Roberto Snidarcig frequenta la campagna fin da ragazzo e lì rimane affascinato da una vigna di sauvignon blanc gettando le basi per il suo amore per questo vitigno. Oggi oltre il 50% della sua produzione discende proprio da quella vigna da cui ha preso i tralci, ha creato dei cloni, selezionato le marze migliori e creato il suo primo ettaro di vigneto a Dolegna, nel Collio DOC. Da quello ne seguono altri fino ad arrivare ai 12 attuali in cui sono stati piantati anche cabernet franc, cabernet sauvignon, friulano, malvasia, ribolla gialla e pinot nero.
Le degustazioni
- Sauvignon 2015: si presenta giallo paglierino carico e brillante, consistente.
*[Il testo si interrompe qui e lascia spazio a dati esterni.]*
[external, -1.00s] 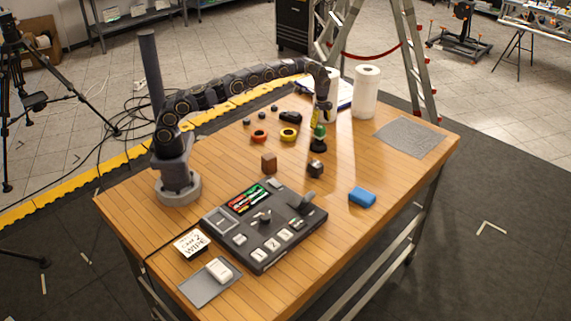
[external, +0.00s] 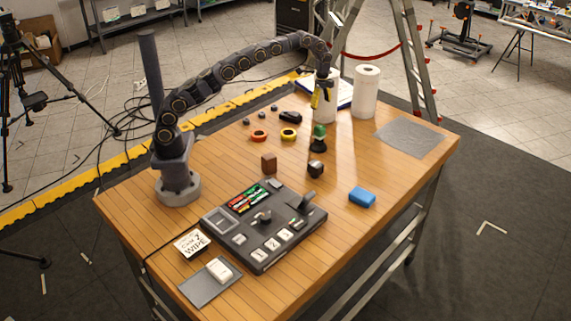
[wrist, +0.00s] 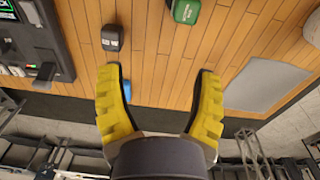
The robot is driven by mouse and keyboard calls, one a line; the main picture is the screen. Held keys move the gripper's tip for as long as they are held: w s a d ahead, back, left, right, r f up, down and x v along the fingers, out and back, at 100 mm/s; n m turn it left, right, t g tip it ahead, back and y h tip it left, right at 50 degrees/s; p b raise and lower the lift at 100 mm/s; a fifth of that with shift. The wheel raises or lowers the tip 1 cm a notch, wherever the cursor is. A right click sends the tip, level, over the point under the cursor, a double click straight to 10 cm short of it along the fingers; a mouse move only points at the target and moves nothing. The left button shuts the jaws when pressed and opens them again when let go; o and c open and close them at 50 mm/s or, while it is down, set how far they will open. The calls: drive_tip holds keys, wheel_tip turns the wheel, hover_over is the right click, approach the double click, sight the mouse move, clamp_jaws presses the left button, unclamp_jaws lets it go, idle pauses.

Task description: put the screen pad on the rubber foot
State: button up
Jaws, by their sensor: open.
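My gripper (external: 322,104) is open and empty, pointing down high above the back of the table. Its yellow fingers are spread in the wrist view (wrist: 157,72), with bare planks between them. A blue pad (external: 362,197), which may be the screen pad, lies flat right of the black panel; in the wrist view it shows partly behind the left finger (wrist: 127,91). Several small dark pieces (external: 274,108) at the back left may include the rubber foot; they are too small to tell. A green-topped dark object (external: 319,138) stands below my gripper, apart from it.
Red (external: 258,135) and yellow (external: 288,133) rings lie behind. A paper roll (external: 366,92) stands beyond my gripper. A grey mat (external: 410,137) lies right; the black panel (external: 262,260) fills the front.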

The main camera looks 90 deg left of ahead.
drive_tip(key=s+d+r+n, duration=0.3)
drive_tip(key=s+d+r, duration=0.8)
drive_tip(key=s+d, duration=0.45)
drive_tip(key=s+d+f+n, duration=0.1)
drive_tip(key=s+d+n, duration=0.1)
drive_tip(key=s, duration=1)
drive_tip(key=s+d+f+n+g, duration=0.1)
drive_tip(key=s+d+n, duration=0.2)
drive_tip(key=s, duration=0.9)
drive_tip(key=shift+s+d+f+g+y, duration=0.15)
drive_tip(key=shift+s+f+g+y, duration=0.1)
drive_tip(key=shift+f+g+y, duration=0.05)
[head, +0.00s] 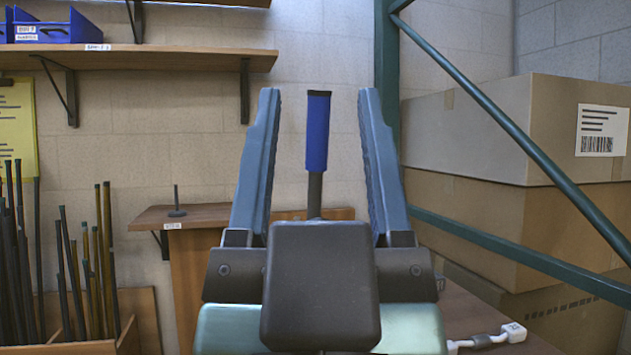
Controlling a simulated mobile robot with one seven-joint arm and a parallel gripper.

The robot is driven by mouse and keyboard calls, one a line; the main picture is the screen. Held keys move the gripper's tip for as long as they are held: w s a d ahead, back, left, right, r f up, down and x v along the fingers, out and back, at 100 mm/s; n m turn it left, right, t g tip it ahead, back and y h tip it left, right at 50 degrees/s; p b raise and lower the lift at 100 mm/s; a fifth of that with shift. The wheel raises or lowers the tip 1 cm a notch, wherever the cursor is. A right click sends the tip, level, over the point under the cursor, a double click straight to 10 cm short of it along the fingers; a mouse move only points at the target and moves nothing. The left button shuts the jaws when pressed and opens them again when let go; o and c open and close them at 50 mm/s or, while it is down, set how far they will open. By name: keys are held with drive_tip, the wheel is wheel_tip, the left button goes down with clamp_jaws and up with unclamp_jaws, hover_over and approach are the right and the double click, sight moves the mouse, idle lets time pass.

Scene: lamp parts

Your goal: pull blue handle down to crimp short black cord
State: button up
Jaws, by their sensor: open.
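A blue handle (317,132) with a black top stands upright on a dark grey shaft in the middle of the head view. My gripper (318,92) is open, its two blue-grey fingers pointing up and away from me. The handle shows between the two fingers, with a clear gap on each side; I cannot tell from this one view how far beyond them it is. My gripper's dark body hides the foot of the shaft and whatever it is fixed to. I cannot make out the short black cord.
A wooden bench (190,215) stands behind, with a small dark peg on it. A bin of dark rods (90,270) is at left. Cardboard boxes (470,140) and a green metal frame (386,50) are at right. A white cable end (490,338) lies at lower right.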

Al naso è intenso e pazzesco, finissimo, con le note caratteristiche del vitigno che sfumano nella pesca bianca. In bocca è coerente, sapidissimo, caldo, strutturato e lungo.
- Sauvignon Riserva 2018: si presenta giallo paglierino con riflessi oro verde, consistente. Naso intenso e caratteristico, assume una nota di spezie dolci per nulla invadente. In bocca è coerente, fresco, molto equilibrato, sapido, strutturato e lungo.
Due interpretazioni diverse – ma entrambe affascinanti e di grande qualità – dello stesso vitigno, difficile sceglierne una in quanto i vini base compiono un percorso diverso: il primo in acciaio e il secondo in botte di legno.
Tiare: vini friulani che inseguono l’ideale della kalokagathìa
Tiare è una cantina che pare un giardino, tanto i vigneti sono curati. Una gioia per gli occhi e per il palato perchè laddove c’è ordine e bellezza c’è anche bontà. Del resto, come dicevano i greci fin dal V secolo a.C., “kalòs kai agathòs” ovvero “bello e buono“: ciò che è bello non può non essere buono e ciò che è buono è necessariamente bello. Lo stesso nome “Tiare” in friulano significa “terra“. Terra è una parola carica di significati e davvero bellissima.